__Task goal__. Copy out each line of the data holding "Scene".

__Dataset__.
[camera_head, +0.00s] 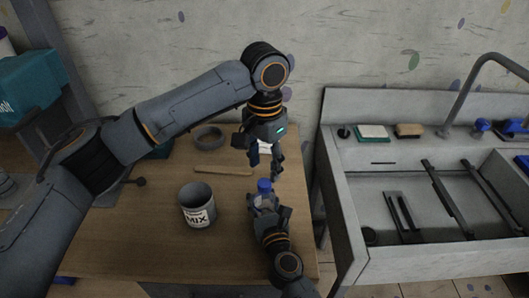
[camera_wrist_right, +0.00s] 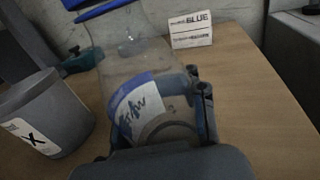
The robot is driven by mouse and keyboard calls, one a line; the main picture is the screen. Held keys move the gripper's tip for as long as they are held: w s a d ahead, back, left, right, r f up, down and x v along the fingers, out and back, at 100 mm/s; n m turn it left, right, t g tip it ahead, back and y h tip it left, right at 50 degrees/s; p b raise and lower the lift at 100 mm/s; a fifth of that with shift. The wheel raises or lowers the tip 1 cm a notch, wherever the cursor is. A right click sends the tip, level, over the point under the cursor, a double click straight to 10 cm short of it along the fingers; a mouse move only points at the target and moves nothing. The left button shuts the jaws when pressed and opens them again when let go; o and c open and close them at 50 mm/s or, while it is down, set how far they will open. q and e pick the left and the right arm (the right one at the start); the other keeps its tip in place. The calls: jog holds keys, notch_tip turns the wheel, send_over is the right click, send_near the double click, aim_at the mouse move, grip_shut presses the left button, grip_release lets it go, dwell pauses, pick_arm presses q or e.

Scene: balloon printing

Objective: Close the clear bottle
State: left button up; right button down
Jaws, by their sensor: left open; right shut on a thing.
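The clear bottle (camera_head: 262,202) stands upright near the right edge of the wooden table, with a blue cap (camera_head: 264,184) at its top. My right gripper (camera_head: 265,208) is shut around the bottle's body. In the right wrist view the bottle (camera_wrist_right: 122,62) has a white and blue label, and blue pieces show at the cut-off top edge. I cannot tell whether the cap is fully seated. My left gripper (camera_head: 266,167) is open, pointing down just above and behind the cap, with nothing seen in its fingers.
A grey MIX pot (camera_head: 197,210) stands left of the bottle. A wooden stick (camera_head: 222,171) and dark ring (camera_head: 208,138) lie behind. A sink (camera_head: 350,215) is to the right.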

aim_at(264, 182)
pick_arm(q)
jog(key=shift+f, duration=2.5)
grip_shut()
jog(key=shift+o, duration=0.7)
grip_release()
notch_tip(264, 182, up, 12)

==

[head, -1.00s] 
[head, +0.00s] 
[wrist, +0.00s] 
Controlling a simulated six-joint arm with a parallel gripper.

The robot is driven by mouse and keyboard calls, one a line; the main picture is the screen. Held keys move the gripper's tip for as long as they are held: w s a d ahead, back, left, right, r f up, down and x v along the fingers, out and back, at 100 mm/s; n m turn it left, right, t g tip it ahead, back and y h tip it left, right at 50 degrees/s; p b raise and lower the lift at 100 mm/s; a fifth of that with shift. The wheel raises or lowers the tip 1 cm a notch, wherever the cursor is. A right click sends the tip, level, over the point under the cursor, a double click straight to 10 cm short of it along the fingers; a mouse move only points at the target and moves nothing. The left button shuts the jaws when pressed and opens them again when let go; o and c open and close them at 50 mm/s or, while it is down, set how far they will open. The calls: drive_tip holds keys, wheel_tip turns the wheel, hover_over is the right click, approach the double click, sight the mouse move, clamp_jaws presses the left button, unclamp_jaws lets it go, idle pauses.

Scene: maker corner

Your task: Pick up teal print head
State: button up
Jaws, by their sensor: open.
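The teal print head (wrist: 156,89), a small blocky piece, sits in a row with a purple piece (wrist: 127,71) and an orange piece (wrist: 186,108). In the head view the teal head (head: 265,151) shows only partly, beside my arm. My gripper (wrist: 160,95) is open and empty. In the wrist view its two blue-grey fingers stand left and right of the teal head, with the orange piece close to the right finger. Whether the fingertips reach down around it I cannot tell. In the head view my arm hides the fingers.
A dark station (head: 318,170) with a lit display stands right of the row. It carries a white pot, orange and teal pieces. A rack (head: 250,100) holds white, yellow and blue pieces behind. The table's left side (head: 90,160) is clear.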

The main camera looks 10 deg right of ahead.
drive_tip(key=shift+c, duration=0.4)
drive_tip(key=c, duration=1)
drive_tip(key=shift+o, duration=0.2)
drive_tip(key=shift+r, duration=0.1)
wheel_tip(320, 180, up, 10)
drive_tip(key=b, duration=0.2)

__Right answer__.
Scene: balloon printing
Scene: maker corner

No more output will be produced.